Loosing that gift was my biggest fear. This led me to my Postsecret:
I am afraid that my
dad won’t be around long enough to walk me down the aisle.
I remember carefully looking at my peers expressions and
reactions every time they looked at my card. I saw tears, I saw shock and more
importantly I saw pain in the people that could relate. It’s really amazing
being able to find a connection from one expression and not knowing a single
thing about a person. But I did. I could tell right away the people who feared
the same as me.
The exercise ended, I graduated high school and three years
passed until I was a sophomore in College. It was on this day three years ago
when my Postsecret was no longer a piece of pen and paper. It was a reality.
Dominick Santucci, a best friend, a brother, a husband, a
grandfather, an uncle, a hard worker and the best daddy in the entire world left us.
And “left us” was the only way I considered my dad’s death.

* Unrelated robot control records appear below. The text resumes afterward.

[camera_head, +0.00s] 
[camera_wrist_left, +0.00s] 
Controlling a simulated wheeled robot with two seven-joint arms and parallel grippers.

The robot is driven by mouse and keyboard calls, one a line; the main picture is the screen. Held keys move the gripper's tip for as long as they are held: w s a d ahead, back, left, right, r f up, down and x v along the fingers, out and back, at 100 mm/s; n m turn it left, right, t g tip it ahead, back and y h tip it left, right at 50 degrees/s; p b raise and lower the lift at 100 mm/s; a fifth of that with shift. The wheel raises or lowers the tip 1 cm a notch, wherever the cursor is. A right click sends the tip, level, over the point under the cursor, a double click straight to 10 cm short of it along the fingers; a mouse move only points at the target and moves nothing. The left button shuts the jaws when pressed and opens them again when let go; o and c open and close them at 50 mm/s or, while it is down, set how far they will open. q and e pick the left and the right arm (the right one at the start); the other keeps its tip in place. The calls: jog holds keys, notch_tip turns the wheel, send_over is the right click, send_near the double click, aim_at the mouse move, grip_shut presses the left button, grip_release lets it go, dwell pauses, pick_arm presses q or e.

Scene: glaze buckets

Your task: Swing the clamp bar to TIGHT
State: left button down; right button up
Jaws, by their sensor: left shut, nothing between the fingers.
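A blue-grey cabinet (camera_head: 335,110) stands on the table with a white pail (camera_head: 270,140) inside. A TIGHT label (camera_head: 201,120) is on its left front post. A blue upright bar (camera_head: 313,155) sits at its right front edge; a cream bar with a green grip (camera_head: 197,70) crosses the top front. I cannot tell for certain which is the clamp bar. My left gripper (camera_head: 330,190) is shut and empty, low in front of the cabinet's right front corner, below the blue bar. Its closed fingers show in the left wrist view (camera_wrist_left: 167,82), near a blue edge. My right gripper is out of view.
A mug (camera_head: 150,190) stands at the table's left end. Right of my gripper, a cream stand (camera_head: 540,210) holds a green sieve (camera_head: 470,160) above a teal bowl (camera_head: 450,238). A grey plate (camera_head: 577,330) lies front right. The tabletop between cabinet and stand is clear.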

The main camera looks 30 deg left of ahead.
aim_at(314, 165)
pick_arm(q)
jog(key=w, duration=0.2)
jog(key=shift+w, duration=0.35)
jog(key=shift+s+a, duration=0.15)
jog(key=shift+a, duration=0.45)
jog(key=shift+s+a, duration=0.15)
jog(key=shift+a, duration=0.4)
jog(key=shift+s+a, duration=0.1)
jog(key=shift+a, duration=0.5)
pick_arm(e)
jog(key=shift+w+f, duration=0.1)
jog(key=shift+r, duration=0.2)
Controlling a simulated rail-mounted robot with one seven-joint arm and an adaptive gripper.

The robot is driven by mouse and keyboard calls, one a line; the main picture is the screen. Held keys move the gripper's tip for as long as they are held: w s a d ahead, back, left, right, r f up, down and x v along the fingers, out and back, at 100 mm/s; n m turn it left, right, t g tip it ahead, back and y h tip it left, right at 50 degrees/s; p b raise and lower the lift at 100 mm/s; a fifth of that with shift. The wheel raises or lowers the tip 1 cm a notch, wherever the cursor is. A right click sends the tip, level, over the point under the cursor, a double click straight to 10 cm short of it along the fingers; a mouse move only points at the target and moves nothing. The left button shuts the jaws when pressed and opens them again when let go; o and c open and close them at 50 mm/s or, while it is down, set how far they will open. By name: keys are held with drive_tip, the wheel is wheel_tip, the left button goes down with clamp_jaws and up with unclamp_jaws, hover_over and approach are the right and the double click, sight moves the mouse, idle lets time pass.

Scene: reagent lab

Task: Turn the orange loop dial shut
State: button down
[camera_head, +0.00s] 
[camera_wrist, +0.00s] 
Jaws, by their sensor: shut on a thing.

He just simply, left. But when you think of “left us” it sounds harsh. It
sounds like it was a choice. I think the hardest part of this battle with time
is you never really have a choice.
Recently it became very apparent to me that: while when your
time ends is not a choice, how you live is. I met people in the past year that
have experienced tragedy and have lost hope during the time when they could
still feel what hope is. They thought that the state of being they were
currently in was miserable enough to just choose defeat. We all feel doubt and
we all need someone to help guide them out but what I really learned from those
people is:
You can find help to guide you out, but you can’t rely on
them to cross the finish line.
I experienced a sort of tragedy that I know millions of
people in this world can identify with but that does not make me qualified to
fix someone else’s broken puzzle.
It has been nearly six years since I wrote that Postsecret
in my Junior Year Creative Writing class and I thank Ms. Schild for the opportunity
to understand that your confession can help someone else admit theirs. And when
they finally decide to do so, and if in fact it becomes a reality, I hope that
they choose to keep living.
For me, I picked a life to live for two. Daddy and me.